Back. To. School. Those three words just make me cringe. I always think, “Already? Again?”
When I was a kid, “back to school” meant one thing: summer’s over. No more bare feet, running through sprinklers, whiffle ball games, or staying outside until the street lights came on. And now, as a father of five kids, my blood pressure spikes just thinking about it. There are new classes and new teachers, plus the laundry list of items to buy: colored folders, loose-leaf binders, glue sticks, spirals with tabs, spirals without tabs, and — of course — new school clothes. (Did they rip every pair of jeans they own over the summer?)
This year, I’m cringing more than ever, because all five of my kids will be in college: four (my quadruplets) are entering their freshman year at four different institutions, and my oldest is entering his senior year. Around my house, we’ve been prepping for this since about March. Purchasing bedding when it was on sale. Shopping for the right dorm room rugs. Finding out who has a roommate with a fridge, TV, or Xbox. Not to mention, calculating four different move-in dates and orientation days, along with booking and coordinating airline flights, hotels, and rental cars. Having our oldest attend school in the Midwest has always been a challenge…but four freshmen at once? I’m sweating just writing about it!
In addition to all the little details, there are the BIG, keep-you-up-at-night details, like tuition, housing, and dining.
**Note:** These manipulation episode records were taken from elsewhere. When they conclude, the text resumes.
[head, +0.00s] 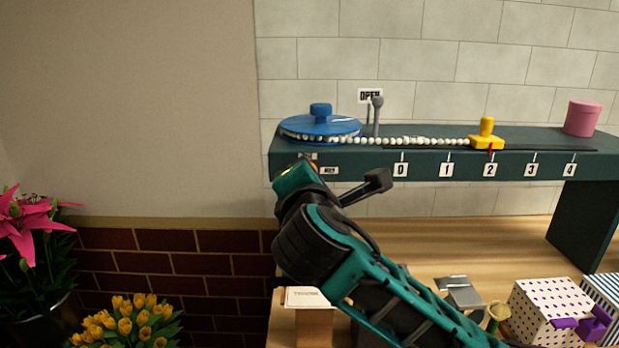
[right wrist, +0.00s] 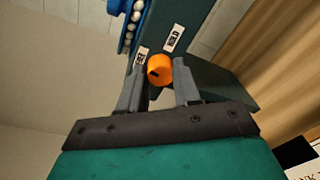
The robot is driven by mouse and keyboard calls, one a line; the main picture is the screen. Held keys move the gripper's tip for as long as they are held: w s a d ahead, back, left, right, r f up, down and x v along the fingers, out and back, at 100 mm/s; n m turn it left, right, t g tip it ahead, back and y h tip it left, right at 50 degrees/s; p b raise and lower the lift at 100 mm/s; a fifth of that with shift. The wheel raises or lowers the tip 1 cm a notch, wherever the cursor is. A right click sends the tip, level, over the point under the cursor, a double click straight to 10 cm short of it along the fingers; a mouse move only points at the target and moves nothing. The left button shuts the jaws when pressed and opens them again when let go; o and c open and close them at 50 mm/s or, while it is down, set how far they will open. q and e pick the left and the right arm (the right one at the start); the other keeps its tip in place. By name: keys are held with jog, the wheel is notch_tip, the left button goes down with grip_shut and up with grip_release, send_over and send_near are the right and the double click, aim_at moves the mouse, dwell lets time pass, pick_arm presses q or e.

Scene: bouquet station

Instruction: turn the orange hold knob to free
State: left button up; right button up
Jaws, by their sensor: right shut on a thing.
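The orange knob (right wrist: 160,67) sits on the front face of the dark green beam (head: 360,163), below the blue wheel (head: 322,130). In the right wrist view it is between the two fingers of my right gripper (right wrist: 164,85), which is shut on it. A dark mark shows on the knob's lower left side. A HOLD label (right wrist: 173,38) is above right of the knob, and a second label (right wrist: 142,57), hard to read, is at its upper left. In the head view my right wrist hides most of the knob. My left gripper is not in view.
A string of white beads (head: 420,141) runs from the wheel to a yellow slider (head: 486,138) by the 2 mark. A grey lever (head: 376,115) stands beside the wheel under an OPEN sign (head: 370,96).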

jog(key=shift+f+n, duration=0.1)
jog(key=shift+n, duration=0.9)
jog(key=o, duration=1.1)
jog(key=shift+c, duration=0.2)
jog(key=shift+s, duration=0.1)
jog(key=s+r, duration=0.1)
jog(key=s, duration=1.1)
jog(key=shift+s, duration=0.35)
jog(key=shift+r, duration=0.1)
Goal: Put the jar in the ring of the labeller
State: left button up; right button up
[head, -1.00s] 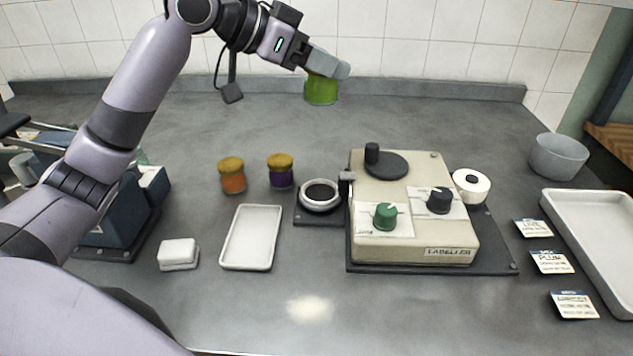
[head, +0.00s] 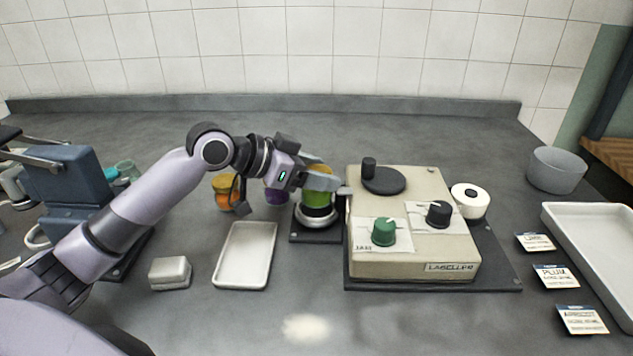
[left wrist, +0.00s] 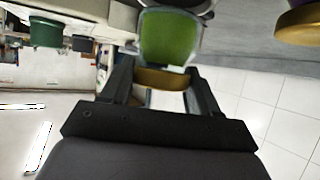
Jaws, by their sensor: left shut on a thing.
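My left gripper (head: 322,181) is shut on a green jar (head: 316,199) with a yellow lid. The jar is upright at the ring (head: 318,222) on the left side of the cream labeller (head: 412,262). Its lower part looks to be at or inside the ring; I cannot tell whether it touches the bottom. In the left wrist view the green jar (left wrist: 168,38) sits between the fingers, its lid toward the gripper. My right gripper is not in view.
An orange jar (head: 226,195) and a purple jar (head: 277,196), partly hidden by my arm, stand left of the ring. A white tray (head: 244,281) and a white block (head: 170,273) lie in front. Label cards (head: 557,277) and a grey bowl (head: 556,171) are at the right.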

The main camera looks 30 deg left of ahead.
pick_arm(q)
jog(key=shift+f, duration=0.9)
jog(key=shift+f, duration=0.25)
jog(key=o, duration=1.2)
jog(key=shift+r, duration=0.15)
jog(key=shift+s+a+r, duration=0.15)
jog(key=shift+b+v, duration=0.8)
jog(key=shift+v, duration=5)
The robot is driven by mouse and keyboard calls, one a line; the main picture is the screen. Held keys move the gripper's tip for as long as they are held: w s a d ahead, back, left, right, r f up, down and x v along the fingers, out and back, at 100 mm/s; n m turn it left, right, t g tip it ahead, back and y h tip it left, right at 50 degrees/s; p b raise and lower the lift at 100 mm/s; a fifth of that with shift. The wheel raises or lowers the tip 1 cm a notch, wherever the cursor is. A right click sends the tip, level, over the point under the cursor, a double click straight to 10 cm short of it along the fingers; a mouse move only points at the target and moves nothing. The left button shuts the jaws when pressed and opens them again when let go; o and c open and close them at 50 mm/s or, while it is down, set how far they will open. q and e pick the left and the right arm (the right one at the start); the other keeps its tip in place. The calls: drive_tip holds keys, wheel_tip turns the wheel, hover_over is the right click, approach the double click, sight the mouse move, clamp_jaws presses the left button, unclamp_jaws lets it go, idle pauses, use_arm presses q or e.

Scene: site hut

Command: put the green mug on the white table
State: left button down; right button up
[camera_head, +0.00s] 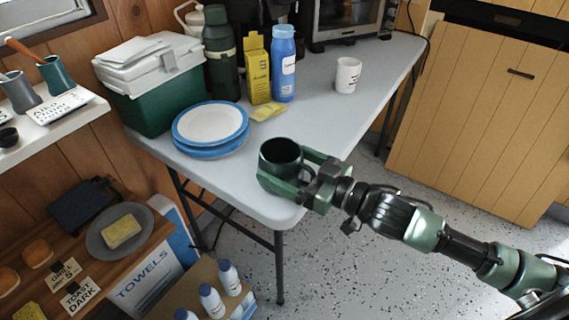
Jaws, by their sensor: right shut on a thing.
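The dark green mug (281,154) is upright at the near end of the pale table (350,118). My right gripper (284,180) comes in from the right and is shut on the mug, with a finger along each side. The mug is over the tabletop close to its near corner. I cannot tell whether its base touches the surface. My left gripper is not in view.
Blue-rimmed plates (211,124), a green cooler box (152,85), a dark flask (222,55), a yellow box (257,68), a blue bottle (283,64) and a white mug (347,75) stand on the table. The table's middle right is clear.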

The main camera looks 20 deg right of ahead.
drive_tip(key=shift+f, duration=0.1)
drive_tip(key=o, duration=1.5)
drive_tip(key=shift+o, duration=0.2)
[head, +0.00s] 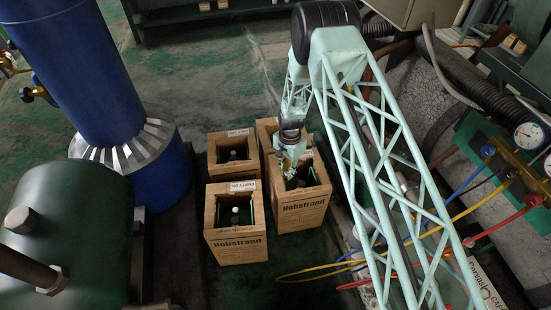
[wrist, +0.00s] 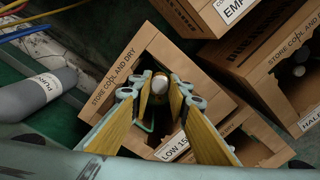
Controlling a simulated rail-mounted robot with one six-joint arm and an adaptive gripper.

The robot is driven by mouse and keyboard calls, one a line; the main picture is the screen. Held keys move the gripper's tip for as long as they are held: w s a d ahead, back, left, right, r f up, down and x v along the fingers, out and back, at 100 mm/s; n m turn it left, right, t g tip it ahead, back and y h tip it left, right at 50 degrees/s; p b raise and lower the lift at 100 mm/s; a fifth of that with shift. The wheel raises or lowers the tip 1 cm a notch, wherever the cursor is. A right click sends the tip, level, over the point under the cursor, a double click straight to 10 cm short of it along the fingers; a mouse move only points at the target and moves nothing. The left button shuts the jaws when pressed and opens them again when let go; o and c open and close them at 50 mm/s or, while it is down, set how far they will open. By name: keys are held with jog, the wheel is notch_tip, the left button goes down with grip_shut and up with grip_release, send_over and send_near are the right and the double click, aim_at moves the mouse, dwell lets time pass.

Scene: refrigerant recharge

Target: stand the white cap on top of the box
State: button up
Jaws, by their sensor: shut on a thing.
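My gripper (wrist: 160,92) points down into an open cardboard box (wrist: 190,52), with its two yellow-padded fingers closed around a white cap (wrist: 159,84). The cap is at the fingertips, over the dark inside of the box; whether it touches anything below is hidden. The box has "STORE COOL AND DRY" on its rim and a label that reads "LOW" in the wrist view. In the head view my gripper (head: 290,165) is at the right-hand Hobstrand box (head: 302,214), and hides much of its opening.
Other boxes stand close by: front left (head: 236,246), back left (head: 217,172) and behind. Pale tops show inside two of them. Hoses and a gauge panel (head: 500,170) are at the right.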

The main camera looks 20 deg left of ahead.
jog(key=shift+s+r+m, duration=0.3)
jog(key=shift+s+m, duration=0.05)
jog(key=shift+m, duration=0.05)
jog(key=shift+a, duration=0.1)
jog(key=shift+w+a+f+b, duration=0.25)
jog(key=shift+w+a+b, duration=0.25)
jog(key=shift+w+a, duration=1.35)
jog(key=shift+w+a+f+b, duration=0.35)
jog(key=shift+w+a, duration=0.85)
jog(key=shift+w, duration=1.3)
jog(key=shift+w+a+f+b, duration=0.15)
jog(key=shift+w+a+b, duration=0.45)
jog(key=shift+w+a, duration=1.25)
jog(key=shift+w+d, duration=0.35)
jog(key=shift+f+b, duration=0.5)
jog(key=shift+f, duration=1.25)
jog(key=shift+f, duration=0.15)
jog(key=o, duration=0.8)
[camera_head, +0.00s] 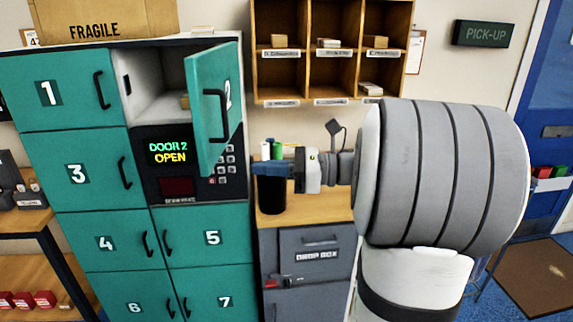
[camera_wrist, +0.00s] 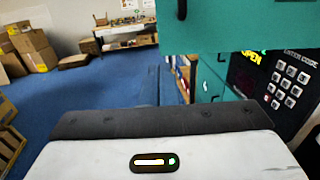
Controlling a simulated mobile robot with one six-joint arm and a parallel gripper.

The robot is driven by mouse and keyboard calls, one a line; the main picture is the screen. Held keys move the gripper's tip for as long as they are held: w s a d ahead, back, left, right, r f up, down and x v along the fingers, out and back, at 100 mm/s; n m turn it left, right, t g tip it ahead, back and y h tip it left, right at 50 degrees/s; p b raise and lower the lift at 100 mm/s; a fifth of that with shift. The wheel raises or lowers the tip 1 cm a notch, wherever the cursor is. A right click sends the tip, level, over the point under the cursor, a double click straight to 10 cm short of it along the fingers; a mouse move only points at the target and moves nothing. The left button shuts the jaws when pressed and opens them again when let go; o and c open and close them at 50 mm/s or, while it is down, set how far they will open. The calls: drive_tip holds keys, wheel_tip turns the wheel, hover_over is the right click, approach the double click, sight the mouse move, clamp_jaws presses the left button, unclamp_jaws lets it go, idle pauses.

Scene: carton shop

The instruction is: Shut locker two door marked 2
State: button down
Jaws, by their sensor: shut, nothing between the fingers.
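The teal locker door marked 2 (camera_head: 213,108) stands open, swung out toward me from the top right locker, with its dark handle (camera_head: 214,117) on the outer face. The open compartment (camera_head: 160,85) behind it is white inside, with a small brown item partly hidden by the door. The display (camera_head: 168,152) reads "DOOR 2 OPEN". My gripper (camera_head: 256,168) is shut and empty, to the right of the door and a little below its lower edge, apart from it. In the wrist view a teal panel (camera_wrist: 250,25), likely door 2, hangs above the gripper.
Lockers 1 (camera_head: 50,93), 3 (camera_head: 78,173), 4, 5, 6 and 7 are shut. A keypad (camera_head: 224,165) sits below the open locker. A black cup (camera_head: 271,198) stands behind my gripper on the wooden counter. A FRAGILE carton (camera_head: 100,20) sits on top.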

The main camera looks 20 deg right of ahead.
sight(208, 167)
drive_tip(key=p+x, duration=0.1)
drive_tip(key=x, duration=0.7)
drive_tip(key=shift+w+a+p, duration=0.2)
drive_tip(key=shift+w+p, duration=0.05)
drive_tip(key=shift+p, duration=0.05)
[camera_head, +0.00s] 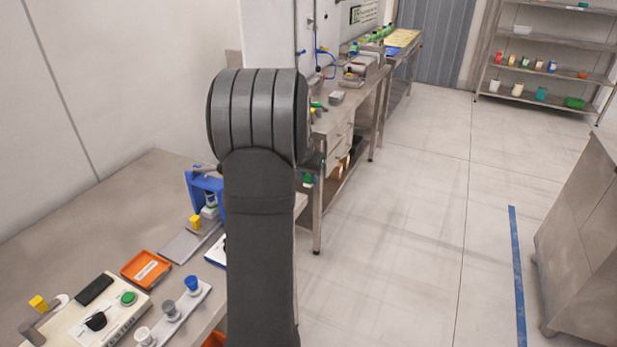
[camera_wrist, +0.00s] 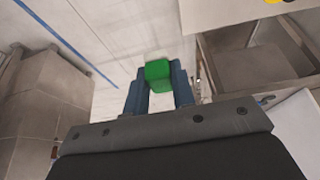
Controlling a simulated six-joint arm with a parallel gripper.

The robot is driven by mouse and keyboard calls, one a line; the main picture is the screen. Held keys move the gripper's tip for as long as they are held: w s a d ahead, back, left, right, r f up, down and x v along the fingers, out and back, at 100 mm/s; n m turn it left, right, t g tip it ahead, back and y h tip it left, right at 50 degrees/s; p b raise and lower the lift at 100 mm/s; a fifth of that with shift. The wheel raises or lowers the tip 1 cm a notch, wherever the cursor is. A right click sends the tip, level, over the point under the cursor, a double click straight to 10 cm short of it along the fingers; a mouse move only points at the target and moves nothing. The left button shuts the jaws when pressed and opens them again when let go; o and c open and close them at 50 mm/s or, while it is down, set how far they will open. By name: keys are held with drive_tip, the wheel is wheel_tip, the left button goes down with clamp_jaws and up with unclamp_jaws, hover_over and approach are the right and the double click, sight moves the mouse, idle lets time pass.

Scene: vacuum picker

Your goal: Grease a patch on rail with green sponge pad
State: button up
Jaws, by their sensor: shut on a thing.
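My gripper (camera_wrist: 158,80) is shut on a green block, the sponge pad (camera_wrist: 157,70), seen between its two blue-grey fingers in the wrist view. In the head view my dark arm hides most of the gripper. A small green piece, apparently the pad (camera_head: 308,181), shows just right of the arm, near the bench edge and in front of the floor. The pad appears held in the air, touching nothing but the fingers. I cannot tell for certain which part is the rail; a flat grey metal piece (camera_head: 185,246) lies on the near table, left of my arm.
The near table (camera_head: 110,215) also holds an orange tray (camera_head: 146,269), a blue stand (camera_head: 197,185), a beige panel with a green button (camera_head: 129,298) and a strip with several knobs (camera_head: 176,318). A cluttered bench (camera_head: 352,112) stands beyond. Open floor (camera_head: 410,220) lies right.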

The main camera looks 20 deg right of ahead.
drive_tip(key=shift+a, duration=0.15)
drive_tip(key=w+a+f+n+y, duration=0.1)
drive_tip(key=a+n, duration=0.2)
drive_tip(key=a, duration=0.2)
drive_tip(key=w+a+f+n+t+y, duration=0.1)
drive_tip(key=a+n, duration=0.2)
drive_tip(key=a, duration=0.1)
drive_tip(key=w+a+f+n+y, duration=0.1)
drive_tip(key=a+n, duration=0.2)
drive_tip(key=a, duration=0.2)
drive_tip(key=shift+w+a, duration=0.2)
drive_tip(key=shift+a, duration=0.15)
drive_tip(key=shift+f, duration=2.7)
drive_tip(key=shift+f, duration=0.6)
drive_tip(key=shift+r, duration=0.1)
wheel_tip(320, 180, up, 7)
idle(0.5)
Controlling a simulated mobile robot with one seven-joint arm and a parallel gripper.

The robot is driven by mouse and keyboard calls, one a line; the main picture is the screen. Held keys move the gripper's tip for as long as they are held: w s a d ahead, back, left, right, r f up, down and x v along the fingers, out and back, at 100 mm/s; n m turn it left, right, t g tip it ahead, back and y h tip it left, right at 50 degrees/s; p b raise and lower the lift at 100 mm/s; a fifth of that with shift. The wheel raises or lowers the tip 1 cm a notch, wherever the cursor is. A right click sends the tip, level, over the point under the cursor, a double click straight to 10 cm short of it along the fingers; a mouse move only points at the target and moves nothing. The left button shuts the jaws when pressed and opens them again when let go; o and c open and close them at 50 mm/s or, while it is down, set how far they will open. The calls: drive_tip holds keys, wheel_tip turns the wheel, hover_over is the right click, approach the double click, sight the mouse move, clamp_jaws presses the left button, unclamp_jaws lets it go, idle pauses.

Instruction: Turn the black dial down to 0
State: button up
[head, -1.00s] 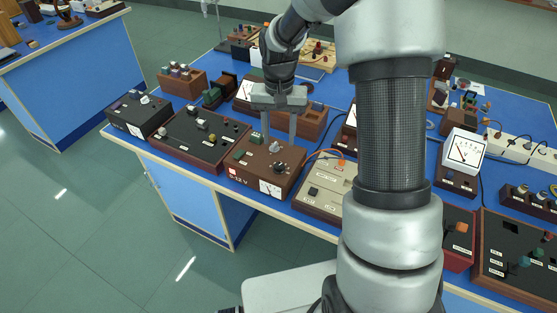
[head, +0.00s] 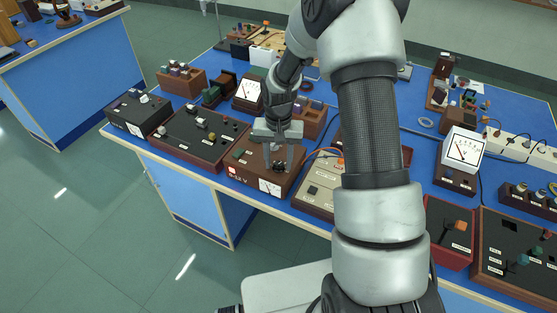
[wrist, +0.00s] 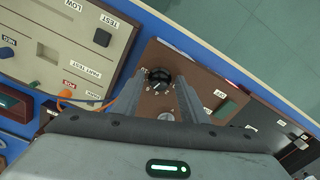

Payments are due, financial aid is still pending, and some of our loans haven’t even been finalized yet. (How do you budget for that?) I feel like I’ve spent more time on the phone with financial aid offices this summer than I have with my own family. Fortunately, the voices on the other end of the phone are used to dealing with frazzled parents like me, so when I mention that I have four incoming freshmen, they hear my almost-in-tears frustration and most become very helpful and accommodating to my questions.
Last — but certainly not least — I’m thankful for university business offices with their many tools and resources designed to help frazzled families (like mine) afford to send their kids to college. A few schools let me enroll in a payment plan for our remaining balance and spread out payments throughout the semester. At another school, the business office helped me sign up for a refund preference because my student was going to have a scholarship overage to cover books and other costs on day one. (Whew!)
Not to mention, current pending aid deferments for housing and orientation. I could go on, but these resources and solutions are extremely helpful when you’re dealing with so many deadlines, costs, transportation arrangements, and logistics. Take it from me, back to school is an exciting time for students, but it can be stressful and anxiety ridden for parents. That’s why having simple tools, solutions, and resources for students and their families is one of the best – and most important – things an institution can offer.
So, here we go, back to school. Again. Already. My kids are excited. And I will be too … once I can finally afford to take a breath.